Si son réalisateur avouait il y a quelques jours, plus de vingt-cinq ans après sa sortie, combien il a rarement vu aussi mauvais film que cette première œuvre de sa filmographie, il est important de ne pas l'écouter et de se laisser chambouler par le silence et la violence de *Little Odessa*. Oui la photographie est quelque peu datée dans ce New York des nineties, oui la mise en scène cherche encore sa fluidité par moments, s'accrochant aux heurts, s'écoulant lente au vide parfois, oui le scénario reste faible qui ne sait réellement choisir le message à transmettre ; mais *Little Odessa* porte aussi déjà le cinéma à venir de son auteur : 


un cinéma noir, violent, brutalités retenues mais regards écorchés,



un cinéma qui s'attache aux mécanismes de l'échec et raconte l'importance de la famille.

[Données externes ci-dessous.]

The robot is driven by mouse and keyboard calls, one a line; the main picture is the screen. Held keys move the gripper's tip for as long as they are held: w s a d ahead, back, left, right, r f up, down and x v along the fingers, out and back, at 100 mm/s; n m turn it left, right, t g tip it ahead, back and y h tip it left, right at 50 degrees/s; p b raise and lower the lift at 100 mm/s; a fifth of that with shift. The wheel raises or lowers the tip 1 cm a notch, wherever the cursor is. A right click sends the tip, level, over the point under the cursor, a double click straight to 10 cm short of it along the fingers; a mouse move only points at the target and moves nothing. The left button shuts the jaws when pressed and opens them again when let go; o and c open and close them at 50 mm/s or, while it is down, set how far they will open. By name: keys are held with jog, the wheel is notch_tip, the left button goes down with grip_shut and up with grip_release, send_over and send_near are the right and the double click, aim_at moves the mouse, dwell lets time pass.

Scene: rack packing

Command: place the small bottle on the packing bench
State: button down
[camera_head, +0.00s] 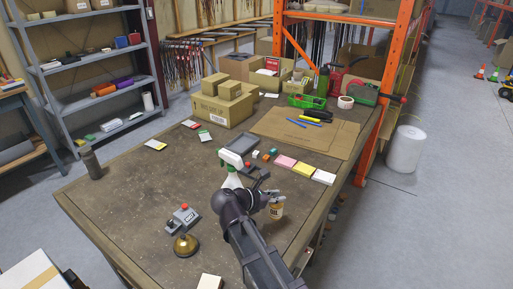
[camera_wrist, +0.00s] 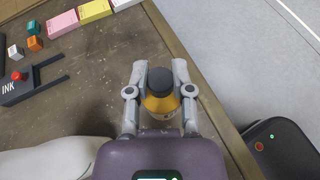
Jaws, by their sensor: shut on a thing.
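The small bottle (camera_wrist: 161,100) is amber-yellow with a dark cap and a pale label. In the wrist view it stands between the two fingers of my gripper (camera_wrist: 160,92), which are shut on it. In the head view the small bottle (camera_head: 276,210) shows at the end of my gripper (camera_head: 268,198), over the front right part of the packing bench (camera_head: 130,200). I cannot tell whether its base touches the bench top. The bench's right edge runs close beside the bottle. My gripper hides part of the bottle.
A white spray bottle (camera_head: 231,172) stands left of my gripper. Pink, yellow and white note pads (camera_head: 304,168) lie behind it. A stapler-like tool (camera_head: 182,218) and brass bell (camera_head: 186,245) are at left. Cartons (camera_head: 222,108) stand at the back. The bench's left middle is clear.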

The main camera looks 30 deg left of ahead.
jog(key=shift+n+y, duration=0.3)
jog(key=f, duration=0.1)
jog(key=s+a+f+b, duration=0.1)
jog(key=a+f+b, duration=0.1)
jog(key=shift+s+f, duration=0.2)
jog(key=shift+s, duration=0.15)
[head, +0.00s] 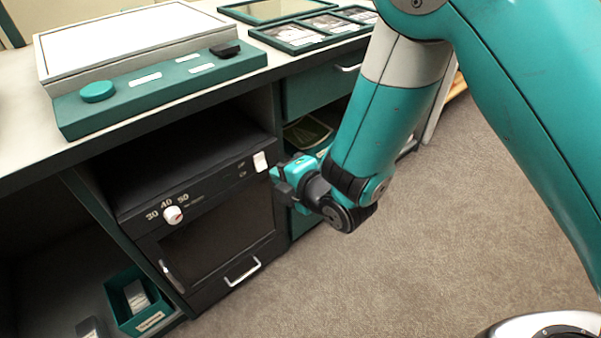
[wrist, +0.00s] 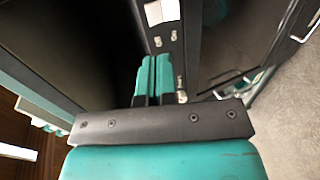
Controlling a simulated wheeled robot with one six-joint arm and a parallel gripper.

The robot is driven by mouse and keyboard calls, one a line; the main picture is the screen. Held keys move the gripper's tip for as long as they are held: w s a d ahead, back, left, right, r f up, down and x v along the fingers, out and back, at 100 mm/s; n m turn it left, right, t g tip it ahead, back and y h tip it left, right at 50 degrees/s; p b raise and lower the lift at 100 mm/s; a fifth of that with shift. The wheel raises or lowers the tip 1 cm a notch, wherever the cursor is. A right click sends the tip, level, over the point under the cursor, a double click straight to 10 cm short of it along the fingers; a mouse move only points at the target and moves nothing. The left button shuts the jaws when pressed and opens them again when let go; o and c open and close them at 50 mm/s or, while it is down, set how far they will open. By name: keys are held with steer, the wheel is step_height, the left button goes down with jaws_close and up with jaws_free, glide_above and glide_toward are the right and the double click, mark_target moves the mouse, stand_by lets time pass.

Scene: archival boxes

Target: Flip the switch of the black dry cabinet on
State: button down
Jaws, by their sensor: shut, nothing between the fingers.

Quelques longueurs, quelques valses en hésitations : les trames narratives de *Little Odessa* se livrent sur deux parallèles dissociables sans qu'on ne sache jamais vraiment quel est le sujet principal du film, quelle est la question qu'il souhaite poser. Un assassin de retour en son quartier d'enfance erre, son jeune frère entre fascination et espoirs l'espionne, une mère mourante les hante, un père usé par l'échec et la médiocrité se blesse à leur contact, **James Gray** filme 


les vaporeuses relations d'une famille éclatée par manque de mots, déracinée dans l'absence d'ego.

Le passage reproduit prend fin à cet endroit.